Artists Break the Chains: Global Action to Defend Peoples’ Culture (Los Angeles)
In solidarity with “Artists Break the Chains: Global Action to Defend Peoples’ Culture” on February 20, we will be holding an event in Los Angeles several days before on Saturday, February 16, 2013, 1:00 PM – 4:00 PM.
Lake Street Park
227 North Lake St.
Los Angeles, CA 90026
- Music provided by DJ Dwenz and DJ Juvvajoy
- Open mic
- Refreshments
- Screen and printmaking activities. Bring blank t-shirts to print on. We’ll provide pre-designed screenprints. Limited supply of blank shirts available for purchase.
All over the world, artists, writers, journalists, and cultural workers of all disciplines who lend their craft as a tool for progressive social change, challenge the status quo, or simply expose the truth, face various forms of persecution and attack from state apparatuses. We call on those artists, cultural workers and journalists to join us to build a global event to celebrate and defend people’s culture on February 20, 2013, United Nation’s Declared World Day of Social Justice.
Within that day, events will take place in numerous cities throughout the world showing the power of our crafts to advance peoples’ struggles for fundamental social change. We hope to build bridges across borders with fellow artists, writers, journalists and cultural workers and to contribute to the building of a united global movement to foster progressive grassroots culture and to protect freedom of expression.
Under the brutality of the state that seeks to silence them, some of these cultural workers have paid the ultimate price for their artistic creations and visions that advance the cause of people’s liberation, such as Chilean artist Victor Jara, who was brutally tortured and murdered by the Chilean state in 1973.
And still today, cultural workers continue to face state brutality. Argentine songwriter and singer, Facundo Cabral, an icon of Latin American folk and protest music, was shot to death in the early morning of July 9, 2011 by unknown gunmen who intercepted his car in Guatemala City.
Others have been unlawfully arrested and imprisoned in order to keep them from creating works that give hope to the people such as Ericson Acosta, a poet, thespian, singer and journalist, who was arrested without warrant by the Philippine military on February 13, 2011 while serving as a volunteer researcher in a highly-militarized, poor, rural village in the Philippines.
Ferhat Tunc, Kurdish singer and composer, has faced severe repression from the Turkish state for his songs that protest the oppression of Kurdish people, language, and culture. He was recently sentenced to two years in prison on terrorism related charges due to his invocation during a speech where he mentioned names of three deceased Turkish leftists.
In Russia, three members of the punk rock collective, Pussy Riot, were recently sentenced to two years in prison after performing a song in Moscow’s main cathedral criticizing Vladimir Putin.
In the US, journalist and former Black Panther Party member Mumia Abu-Jamal, has spent nearly 30 years on death row and remains held in strict isolation and solitary confinement for a crime many believe he did not commit.

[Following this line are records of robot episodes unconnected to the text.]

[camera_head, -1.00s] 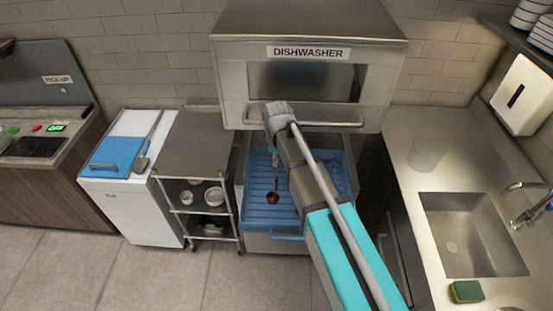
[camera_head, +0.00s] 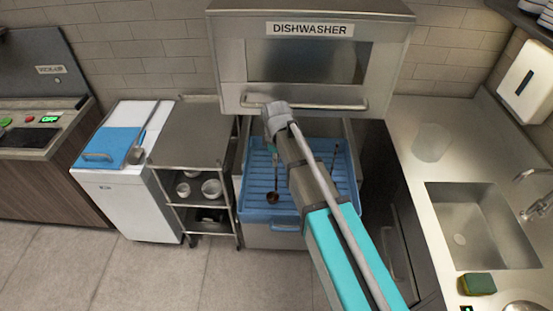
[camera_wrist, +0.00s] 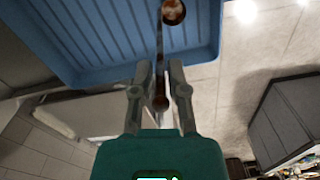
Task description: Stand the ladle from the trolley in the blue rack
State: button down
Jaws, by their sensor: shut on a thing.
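My gripper (camera_wrist: 160,72) is shut on the dark handle of the ladle (camera_wrist: 173,12), whose brown bowl shows beyond the fingertips in the wrist view. In the head view the ladle (camera_head: 272,197) hangs nearly upright, bowl down, against the blue rack (camera_head: 285,222). Whether its bowl touches the rack floor I cannot tell. The rack (camera_wrist: 85,75) is ribbed and sits in the open dishwasher. The steel trolley (camera_head: 190,135) stands left of it, with pale bowls on its shelves.
A thin dark upright item (camera_head: 334,158) shows at the rack's right side. The dishwasher hood (camera_head: 240,70) is above and behind the rack. A white cabinet (camera_head: 125,205) with a blue lid (camera_head: 110,147) stands left. The sink counter (camera_head: 410,165) is right. Floor in front is clear.

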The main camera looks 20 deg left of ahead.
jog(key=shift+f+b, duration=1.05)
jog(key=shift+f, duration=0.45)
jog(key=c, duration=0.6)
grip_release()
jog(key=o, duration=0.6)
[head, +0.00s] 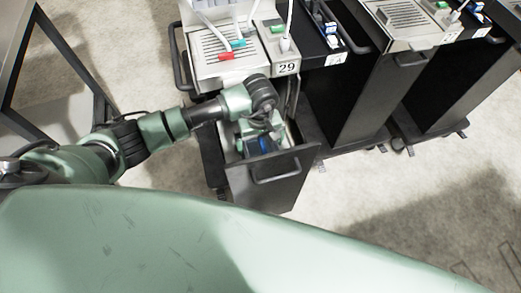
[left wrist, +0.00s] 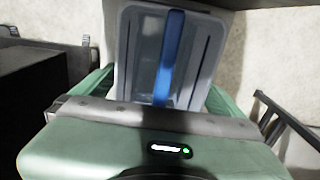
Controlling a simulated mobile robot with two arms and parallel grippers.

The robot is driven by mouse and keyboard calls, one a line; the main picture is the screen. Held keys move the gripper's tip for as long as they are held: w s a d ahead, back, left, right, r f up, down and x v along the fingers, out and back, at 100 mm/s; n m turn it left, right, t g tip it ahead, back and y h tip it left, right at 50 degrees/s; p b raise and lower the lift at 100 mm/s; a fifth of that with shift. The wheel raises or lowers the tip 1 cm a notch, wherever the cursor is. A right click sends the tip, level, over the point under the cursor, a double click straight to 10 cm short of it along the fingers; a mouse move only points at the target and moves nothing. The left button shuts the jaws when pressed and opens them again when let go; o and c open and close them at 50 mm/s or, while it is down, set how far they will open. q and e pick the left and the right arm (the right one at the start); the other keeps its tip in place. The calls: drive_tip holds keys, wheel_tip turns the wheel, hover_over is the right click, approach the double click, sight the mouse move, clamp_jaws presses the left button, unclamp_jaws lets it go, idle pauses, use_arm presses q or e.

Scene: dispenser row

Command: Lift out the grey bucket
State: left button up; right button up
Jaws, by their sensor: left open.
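The grey bucket (left wrist: 139,58) shows in the left wrist view as a pale grey container with a blue handle (left wrist: 170,55) running across its middle. In the head view its blue part (head: 265,145) shows inside the pulled-out dark drawer (head: 268,185) under the dispenser marked 29; most of the bucket is hidden by my arm. My left gripper (head: 258,146) points down into the drawer over the bucket. Its green fingers are open and spread to both sides of the handle in the left wrist view. Whether they touch the bucket is hidden. My right gripper is not in view.
The drawer has a front bar handle (head: 276,168). The dispenser (head: 226,58) with red and teal nozzles stands just behind. More dark cabinets (head: 345,95) stand to the right. A dark-framed panel (head: 55,70) stands at the left. The light floor to the right front is clear.

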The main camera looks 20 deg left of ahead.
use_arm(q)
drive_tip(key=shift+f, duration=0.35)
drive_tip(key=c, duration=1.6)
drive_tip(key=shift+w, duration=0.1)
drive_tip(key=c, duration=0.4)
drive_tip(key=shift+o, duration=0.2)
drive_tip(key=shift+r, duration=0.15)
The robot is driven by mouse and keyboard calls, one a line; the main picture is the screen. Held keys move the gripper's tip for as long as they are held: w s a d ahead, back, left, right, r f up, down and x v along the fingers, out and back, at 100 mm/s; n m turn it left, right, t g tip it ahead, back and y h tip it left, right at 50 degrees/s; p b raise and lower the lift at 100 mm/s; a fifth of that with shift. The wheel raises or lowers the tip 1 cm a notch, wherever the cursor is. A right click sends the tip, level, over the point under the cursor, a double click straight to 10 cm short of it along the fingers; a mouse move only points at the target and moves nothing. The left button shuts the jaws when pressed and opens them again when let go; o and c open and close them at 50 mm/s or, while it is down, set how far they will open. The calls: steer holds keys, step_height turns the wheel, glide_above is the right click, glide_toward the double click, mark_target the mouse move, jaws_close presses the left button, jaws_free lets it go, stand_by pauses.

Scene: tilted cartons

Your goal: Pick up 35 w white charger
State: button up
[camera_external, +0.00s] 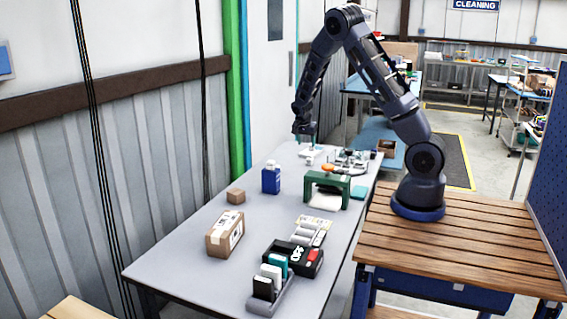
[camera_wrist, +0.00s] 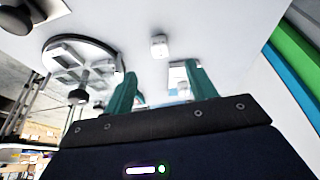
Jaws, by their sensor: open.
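A small white block (camera_wrist: 159,46) with dark marks on its face, which looks like the charger, lies on the grey table in the wrist view, beyond my fingertips. My gripper (camera_wrist: 160,82) has two teal fingers, spread apart with nothing seen held between them. Another pale, flat item (camera_wrist: 178,76) shows beside the right finger, partly hidden by it. In the external view my gripper (camera_external: 305,138) points down over the table's far end, above small white items (camera_external: 309,157). Which of these is the charger I cannot tell there.
A round grey holder (camera_wrist: 85,58) is left of the fingers in the wrist view. On the table (camera_external: 185,255) stand a blue bottle (camera_external: 271,179), a green stand (camera_external: 327,188), cartons (camera_external: 225,232) and a black toolbox (camera_external: 296,257). Bare table lies around the white block.

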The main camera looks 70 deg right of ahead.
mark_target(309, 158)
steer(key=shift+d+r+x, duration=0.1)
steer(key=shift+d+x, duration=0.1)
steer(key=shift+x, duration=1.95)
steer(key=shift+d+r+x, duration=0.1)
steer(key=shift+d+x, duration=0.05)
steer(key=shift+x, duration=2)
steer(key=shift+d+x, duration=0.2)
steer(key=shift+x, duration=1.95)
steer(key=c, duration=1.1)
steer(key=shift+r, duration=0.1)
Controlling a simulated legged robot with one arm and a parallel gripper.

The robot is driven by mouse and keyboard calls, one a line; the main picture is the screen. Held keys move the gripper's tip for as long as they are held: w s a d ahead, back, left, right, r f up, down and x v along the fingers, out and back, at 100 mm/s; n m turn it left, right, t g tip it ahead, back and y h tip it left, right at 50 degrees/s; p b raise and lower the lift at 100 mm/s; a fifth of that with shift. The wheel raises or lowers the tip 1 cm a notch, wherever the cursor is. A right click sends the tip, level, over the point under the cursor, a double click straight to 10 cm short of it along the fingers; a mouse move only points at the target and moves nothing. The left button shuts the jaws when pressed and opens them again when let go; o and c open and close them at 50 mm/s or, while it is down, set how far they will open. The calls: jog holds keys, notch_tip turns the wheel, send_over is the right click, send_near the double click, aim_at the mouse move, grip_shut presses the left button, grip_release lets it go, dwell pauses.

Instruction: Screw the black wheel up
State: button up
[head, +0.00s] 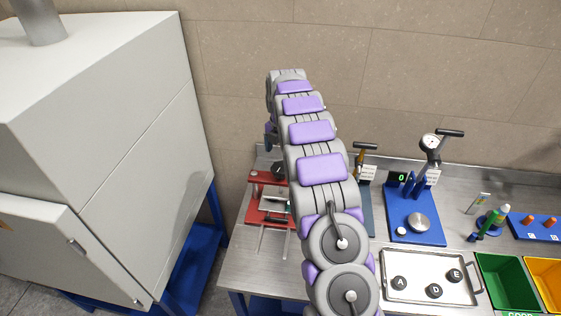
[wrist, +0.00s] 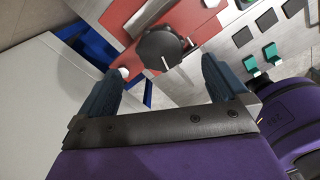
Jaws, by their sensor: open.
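The black wheel (wrist: 160,48) is a round knob with a lobed rim and a white mark, on the red press (wrist: 205,22) in the wrist view. My gripper (wrist: 164,76) is open, with its two blue-grey fingers apart. In the picture the wheel shows just past the fingertips, between their lines; nothing is held. Whether a finger touches it I cannot tell. In the head view the red press (head: 256,214) stands on the bench left of my arm. The dark wheel (head: 278,169) shows only partly there, and my gripper is mostly hidden.
A large grey cabinet (head: 150,150) on a blue frame stands at the left. To the right are a blue gauge stand (head: 415,232), a metal tray (head: 430,262) with black discs and a green bin (head: 500,280). A wall (head: 400,60) closes the back.

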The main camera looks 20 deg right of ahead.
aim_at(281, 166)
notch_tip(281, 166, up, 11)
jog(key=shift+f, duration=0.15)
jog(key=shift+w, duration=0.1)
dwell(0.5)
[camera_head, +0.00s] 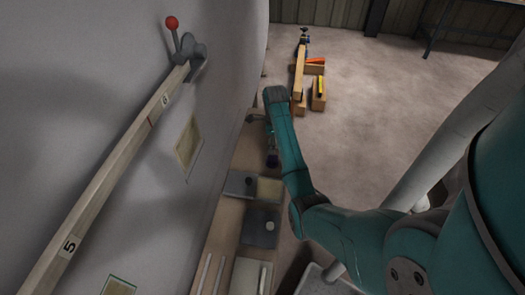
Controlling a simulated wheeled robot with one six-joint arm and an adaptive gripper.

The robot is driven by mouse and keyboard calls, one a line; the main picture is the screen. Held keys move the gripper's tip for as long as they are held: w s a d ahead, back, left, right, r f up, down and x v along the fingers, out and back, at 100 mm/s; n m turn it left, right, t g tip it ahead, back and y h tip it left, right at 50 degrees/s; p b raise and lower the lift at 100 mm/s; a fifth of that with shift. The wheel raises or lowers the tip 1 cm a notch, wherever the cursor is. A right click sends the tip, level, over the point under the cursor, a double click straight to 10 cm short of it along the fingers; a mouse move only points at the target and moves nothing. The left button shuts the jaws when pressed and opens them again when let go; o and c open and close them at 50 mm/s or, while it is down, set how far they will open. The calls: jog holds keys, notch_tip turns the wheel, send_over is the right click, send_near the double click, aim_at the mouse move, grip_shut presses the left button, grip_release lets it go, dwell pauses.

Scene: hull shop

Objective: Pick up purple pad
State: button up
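I cannot clearly make out a purple pad. A small dark, bluish-purple thing (272,160) shows just left of my teal arm, over the narrow wooden bench; it may be the pad, but it is too small and dark to be sure. My gripper (268,142) appears to be just above that dark thing, at the end of my arm and partly hidden by it. I cannot tell whether its fingers are open, shut or touching the thing.
The bench (226,215) runs along the grey hull wall (150,210) and holds grey trays (260,228) and pale rods (206,270). A numbered wooden beam (120,165) is on the wall. Wooden blocks (318,95) stand on the floor beyond.

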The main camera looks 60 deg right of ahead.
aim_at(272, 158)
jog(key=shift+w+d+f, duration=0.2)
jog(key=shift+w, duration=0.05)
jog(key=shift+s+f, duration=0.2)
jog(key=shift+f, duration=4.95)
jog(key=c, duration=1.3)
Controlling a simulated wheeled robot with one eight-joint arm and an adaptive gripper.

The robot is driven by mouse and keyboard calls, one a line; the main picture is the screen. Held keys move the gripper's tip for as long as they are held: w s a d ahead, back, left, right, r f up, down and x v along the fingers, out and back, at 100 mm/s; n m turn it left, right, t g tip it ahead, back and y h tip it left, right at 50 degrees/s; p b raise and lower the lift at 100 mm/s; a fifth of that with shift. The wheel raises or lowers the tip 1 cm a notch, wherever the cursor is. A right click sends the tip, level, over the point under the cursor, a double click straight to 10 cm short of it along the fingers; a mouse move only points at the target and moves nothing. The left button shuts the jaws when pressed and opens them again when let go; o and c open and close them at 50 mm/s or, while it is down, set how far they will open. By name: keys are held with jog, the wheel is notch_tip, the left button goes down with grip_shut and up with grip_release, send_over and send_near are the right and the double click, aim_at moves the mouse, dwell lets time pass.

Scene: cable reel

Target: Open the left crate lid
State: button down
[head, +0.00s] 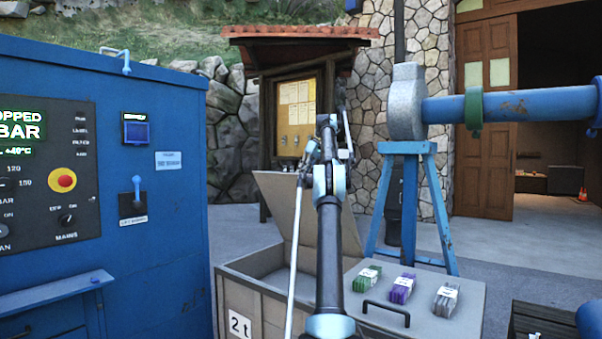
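The left crate lid (272,192) is a pale panel standing raised and tilted at the back of the left compartment. The open crate (238,290), marked "2 t", shows its inner wall below the lid. My arm crosses in front of the lid and hides its right part. My gripper (304,174) appears small and partly hidden by the arm, in front of the lid's upper area. A thin white rod (294,270) runs down from near it past the crate's front. I cannot tell whether the fingers hold the rod or touch the lid.
The right lid (405,330) is shut, with a black handle (386,312) and green (366,279), purple (403,288) and grey (446,299) bundles on it. A blue control cabinet (170,220) stands close left. A blue trestle (405,215) carrying a pipe stands behind right.

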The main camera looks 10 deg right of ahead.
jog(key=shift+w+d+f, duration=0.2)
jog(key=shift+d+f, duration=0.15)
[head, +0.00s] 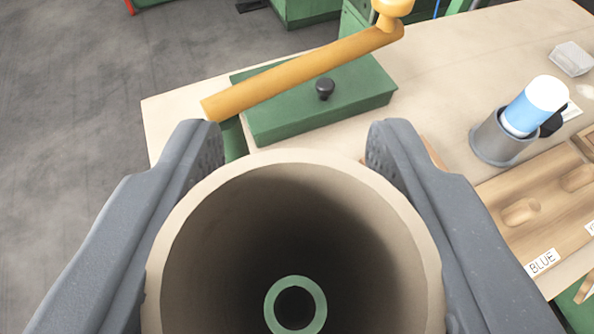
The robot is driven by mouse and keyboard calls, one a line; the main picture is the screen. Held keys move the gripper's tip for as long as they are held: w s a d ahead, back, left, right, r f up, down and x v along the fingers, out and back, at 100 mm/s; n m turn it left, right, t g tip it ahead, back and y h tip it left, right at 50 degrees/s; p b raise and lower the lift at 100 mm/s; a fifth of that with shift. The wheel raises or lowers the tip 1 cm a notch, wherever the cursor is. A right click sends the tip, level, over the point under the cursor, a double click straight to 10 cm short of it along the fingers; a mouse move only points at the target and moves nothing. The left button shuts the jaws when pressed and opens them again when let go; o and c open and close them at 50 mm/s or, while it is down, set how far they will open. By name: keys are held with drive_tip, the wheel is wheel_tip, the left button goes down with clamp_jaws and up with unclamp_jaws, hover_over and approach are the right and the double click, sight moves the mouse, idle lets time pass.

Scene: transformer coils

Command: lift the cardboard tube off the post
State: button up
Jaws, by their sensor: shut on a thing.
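The cardboard tube (297,157) is a wide beige cylinder in the lower middle of the head view, and I look down into its open end. My gripper (296,145) is shut on it, with one dark grey jaw against each side of the rim. Deep inside the tube a green ring with a dark centre (269,305) shows, which looks like the top of the post. It sits near the bottom of the view with the tube around it. The tube's lower end and the post's foot are hidden.
A green box with a black knob (325,88) and a yellow-orange lever (300,72) lie just beyond the tube. To the right stand a grey cup (492,142) with a blue-and-white cylinder (537,104) and a wooden tray labelled BLUE (542,262). Bare floor lies left.

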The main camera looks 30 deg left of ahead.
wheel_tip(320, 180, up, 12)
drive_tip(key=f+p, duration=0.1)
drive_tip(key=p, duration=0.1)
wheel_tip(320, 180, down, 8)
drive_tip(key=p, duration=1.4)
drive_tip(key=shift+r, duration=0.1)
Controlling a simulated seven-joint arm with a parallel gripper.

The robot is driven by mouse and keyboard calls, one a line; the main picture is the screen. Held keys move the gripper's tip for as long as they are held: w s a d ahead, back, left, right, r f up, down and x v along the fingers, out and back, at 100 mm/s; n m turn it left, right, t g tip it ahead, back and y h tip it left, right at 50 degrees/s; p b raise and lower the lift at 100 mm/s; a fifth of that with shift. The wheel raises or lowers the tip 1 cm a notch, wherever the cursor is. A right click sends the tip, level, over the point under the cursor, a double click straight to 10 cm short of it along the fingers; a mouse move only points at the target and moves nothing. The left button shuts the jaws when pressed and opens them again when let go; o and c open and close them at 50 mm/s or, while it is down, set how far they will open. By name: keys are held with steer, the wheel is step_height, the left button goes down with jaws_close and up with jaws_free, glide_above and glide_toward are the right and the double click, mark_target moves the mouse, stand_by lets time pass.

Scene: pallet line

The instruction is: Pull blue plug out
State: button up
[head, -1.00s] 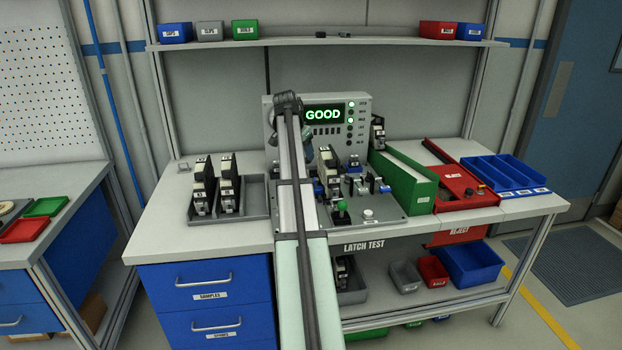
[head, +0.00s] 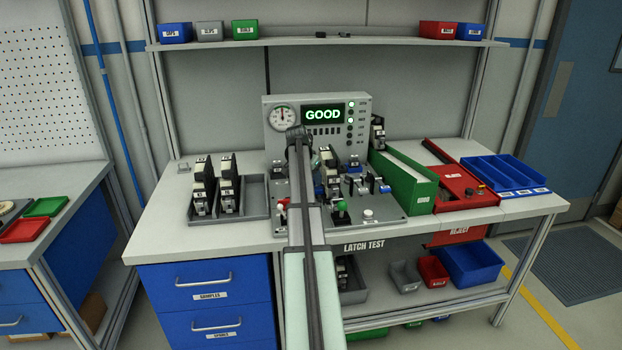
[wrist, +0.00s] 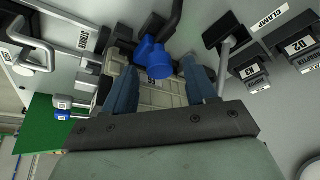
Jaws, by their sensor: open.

Still other artists face continuous state harassment and threats to their lives such as Arundhati Roy, an award-winning novelist and essayist, who faces continuous hostility from the Indian government for her outspoken criticisms against media censorship and state brutality in Kashmir, and the state’s counter-insurgency operations against the Adivasi peoples. She also faces harassment from the state for writing and speaking sympathetically towards the Adivasi peoples and the Naxalites who have taken up arms to defend themselves against large foreign dominated mining and dam projects backed by the Indian state.
Wikileaks founder and editor-in-chief Julian Assange became the target of the US State Department when Wikileaks released classified documents on the US military occupations of Iraq and Afghanistan that exposed the disturbing extent of US involvement in said occupations.
Despite these obstacles, genuine peoples’ artists and cultural workers defy state repression and continue to create works that serve the interest of the oppressed, risking their lives every day.
Artists Break the Chains
February 16, 2013—Los Angeles Event
February 20, 2013—Global Action
For more information visit: http://peoplesart.info
The Global Concert to Defend People’s Culture is an initiative of the Peoples’ Art Network and the International Conference on Progressive Culture. The conference, held in July of 2011, in the Philippines, consisted of over 80 visual artists, musicians, filmmakers, writers, media practitioners and cultural workers from around the world.